## STORED DATA
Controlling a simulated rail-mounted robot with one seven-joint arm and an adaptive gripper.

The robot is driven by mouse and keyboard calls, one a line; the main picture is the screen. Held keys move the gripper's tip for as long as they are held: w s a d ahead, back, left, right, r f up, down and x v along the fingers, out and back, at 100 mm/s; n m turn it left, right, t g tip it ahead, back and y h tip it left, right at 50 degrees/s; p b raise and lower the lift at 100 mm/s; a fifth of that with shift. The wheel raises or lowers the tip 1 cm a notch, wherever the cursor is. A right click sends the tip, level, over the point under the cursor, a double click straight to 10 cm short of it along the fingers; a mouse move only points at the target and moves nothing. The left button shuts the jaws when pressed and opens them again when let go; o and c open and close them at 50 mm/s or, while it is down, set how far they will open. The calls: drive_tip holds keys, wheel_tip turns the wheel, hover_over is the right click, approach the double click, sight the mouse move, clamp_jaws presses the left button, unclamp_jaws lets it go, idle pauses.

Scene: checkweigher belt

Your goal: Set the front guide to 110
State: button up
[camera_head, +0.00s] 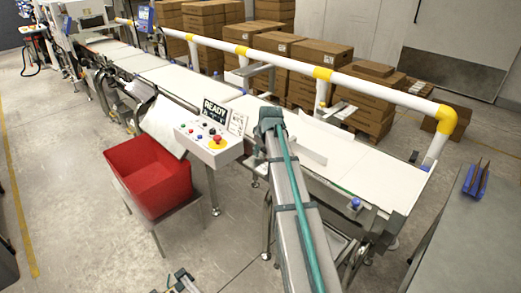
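The checkweigher's white belt (365,171) runs diagonally from the front right to the back left. A white upright guide plate (307,152) stands over the belt just right of my arm's raised end, partly hidden by it. I cannot tell for sure if this is the front guide. A blue knob (355,203) sits on the near side of the belt frame. No guide scale or number is readable. My arm rises from the bottom edge to a dark end joint by the near belt side. A dark jointed piece (184,281) at the bottom edge may be my gripper; its fingers are not clear.
A control panel (208,142) with a "READY" display (214,111) stands left of my arm. A red bin (150,172) is in front of it. A white and yellow rail (380,93) runs behind the belt, before stacked cartons (313,60). A grey table (457,235) is at right.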

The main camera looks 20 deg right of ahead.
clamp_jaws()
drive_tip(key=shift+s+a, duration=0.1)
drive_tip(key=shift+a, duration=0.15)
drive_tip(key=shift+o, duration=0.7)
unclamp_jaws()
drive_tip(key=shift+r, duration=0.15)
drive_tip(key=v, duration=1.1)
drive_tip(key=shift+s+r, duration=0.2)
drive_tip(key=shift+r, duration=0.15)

## STATED TASK
Write down exactly the lines running from the line with "Your goal: Set the front guide to 110" through the end of the material, both ends included, and none of the pictures.

## TASK OUTPUT
Your goal: Set the front guide to 110
State: button up
[camera_head, +0.00s] 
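The checkweigher's white belt (365,171) runs diagonally from the front right to the back left. A white upright guide plate (307,152) stands over the belt just right of my arm's raised end, partly hidden by it. I cannot tell for sure if this is the front guide. A blue knob (355,203) sits on the near side of the belt frame. No guide scale or number is readable. My arm rises from the bottom edge to a dark end joint by the near belt side. A dark jointed piece (184,281) at the bottom edge may be my gripper; its fingers are not clear.
A control panel (208,142) with a "READY" display (214,111) stands left of my arm. A red bin (150,172) is in front of it. A white and yellow rail (380,93) runs behind the belt, before stacked cartons (313,60). A grey table (457,235) is at right.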

The main camera looks 20 deg right of ahead.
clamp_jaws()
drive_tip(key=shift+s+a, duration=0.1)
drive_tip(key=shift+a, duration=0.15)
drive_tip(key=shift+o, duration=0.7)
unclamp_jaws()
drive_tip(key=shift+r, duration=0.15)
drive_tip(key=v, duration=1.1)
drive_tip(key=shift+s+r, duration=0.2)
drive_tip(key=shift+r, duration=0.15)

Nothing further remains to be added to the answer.